_Task directions_.
Each line that holds the word "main" is to be identified and copied.

_Input material_.
▬▬▬

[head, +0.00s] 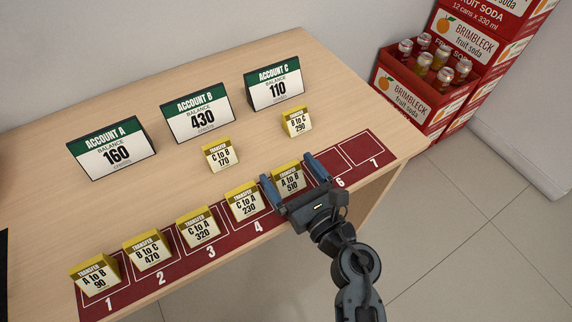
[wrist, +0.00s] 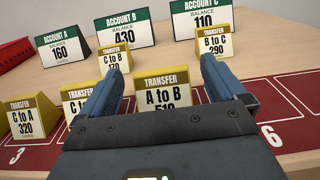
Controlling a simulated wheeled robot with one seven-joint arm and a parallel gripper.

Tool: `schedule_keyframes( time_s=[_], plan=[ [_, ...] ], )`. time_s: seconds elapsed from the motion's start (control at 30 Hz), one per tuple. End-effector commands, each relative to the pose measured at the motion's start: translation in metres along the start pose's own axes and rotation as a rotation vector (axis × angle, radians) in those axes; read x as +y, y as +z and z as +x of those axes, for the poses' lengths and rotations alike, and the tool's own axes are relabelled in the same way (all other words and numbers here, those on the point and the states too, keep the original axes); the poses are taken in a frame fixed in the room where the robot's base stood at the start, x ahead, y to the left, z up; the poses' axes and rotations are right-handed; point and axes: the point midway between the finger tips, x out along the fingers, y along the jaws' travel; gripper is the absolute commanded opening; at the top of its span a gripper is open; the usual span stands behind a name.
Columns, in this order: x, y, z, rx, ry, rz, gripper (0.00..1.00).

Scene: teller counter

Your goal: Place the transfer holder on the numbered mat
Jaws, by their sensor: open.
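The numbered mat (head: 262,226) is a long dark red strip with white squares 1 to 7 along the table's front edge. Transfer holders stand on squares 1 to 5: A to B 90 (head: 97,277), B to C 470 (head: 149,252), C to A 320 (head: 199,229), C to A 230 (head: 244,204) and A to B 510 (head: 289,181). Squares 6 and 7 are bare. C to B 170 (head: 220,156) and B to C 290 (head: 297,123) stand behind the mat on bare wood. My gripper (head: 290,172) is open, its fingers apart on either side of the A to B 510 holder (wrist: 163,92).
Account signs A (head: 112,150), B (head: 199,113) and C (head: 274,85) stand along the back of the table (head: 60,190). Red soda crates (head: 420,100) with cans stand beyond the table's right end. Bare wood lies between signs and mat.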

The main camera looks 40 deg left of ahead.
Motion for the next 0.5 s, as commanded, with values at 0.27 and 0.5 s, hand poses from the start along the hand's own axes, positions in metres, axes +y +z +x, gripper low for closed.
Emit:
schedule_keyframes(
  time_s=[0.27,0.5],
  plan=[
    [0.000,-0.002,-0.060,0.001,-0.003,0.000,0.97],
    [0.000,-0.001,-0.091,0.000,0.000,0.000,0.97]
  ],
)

▬▬▬

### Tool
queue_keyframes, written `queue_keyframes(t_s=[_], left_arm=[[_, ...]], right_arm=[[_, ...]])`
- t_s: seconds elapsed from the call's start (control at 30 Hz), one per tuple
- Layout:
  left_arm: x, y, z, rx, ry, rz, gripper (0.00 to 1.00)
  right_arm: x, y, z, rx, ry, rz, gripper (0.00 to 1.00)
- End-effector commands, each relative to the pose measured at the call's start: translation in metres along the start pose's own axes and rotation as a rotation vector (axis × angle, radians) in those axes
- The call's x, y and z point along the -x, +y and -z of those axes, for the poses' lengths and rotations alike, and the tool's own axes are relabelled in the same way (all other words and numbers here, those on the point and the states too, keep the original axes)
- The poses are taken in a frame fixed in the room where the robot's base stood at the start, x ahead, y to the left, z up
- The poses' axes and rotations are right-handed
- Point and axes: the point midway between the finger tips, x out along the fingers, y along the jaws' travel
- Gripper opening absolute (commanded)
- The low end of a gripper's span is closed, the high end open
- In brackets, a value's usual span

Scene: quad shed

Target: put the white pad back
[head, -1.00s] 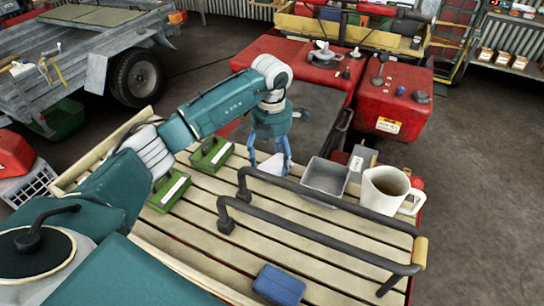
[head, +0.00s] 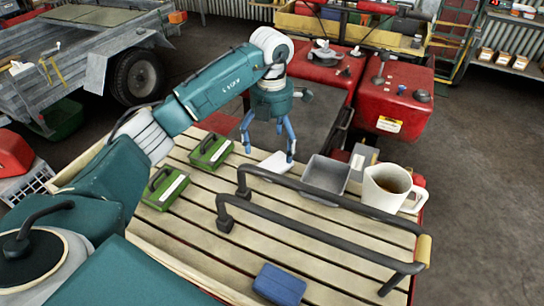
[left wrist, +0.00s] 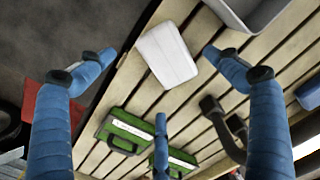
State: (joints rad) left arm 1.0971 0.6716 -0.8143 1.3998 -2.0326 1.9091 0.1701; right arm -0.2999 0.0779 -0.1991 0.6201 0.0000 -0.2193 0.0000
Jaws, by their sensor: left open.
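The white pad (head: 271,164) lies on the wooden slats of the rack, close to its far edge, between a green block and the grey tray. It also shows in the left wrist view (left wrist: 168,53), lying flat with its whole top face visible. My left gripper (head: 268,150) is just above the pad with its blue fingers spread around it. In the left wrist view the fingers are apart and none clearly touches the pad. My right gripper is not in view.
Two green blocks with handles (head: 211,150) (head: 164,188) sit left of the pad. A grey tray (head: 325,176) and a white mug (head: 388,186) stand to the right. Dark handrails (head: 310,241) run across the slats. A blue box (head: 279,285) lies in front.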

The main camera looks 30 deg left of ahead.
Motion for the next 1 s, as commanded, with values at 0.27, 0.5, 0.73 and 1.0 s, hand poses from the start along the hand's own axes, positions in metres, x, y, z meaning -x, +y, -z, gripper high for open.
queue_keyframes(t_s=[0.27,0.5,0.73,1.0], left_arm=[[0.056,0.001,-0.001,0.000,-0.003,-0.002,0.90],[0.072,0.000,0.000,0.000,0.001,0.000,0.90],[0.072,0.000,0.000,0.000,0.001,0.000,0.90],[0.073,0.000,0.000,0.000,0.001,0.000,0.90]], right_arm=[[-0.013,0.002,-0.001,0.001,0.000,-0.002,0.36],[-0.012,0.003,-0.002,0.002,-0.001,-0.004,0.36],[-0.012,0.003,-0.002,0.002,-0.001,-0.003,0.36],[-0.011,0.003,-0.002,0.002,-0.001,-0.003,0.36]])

▬▬▬

_Result_.
The main camera looks 40 deg left of ahead.
The main camera looks 30 deg left of ahead.

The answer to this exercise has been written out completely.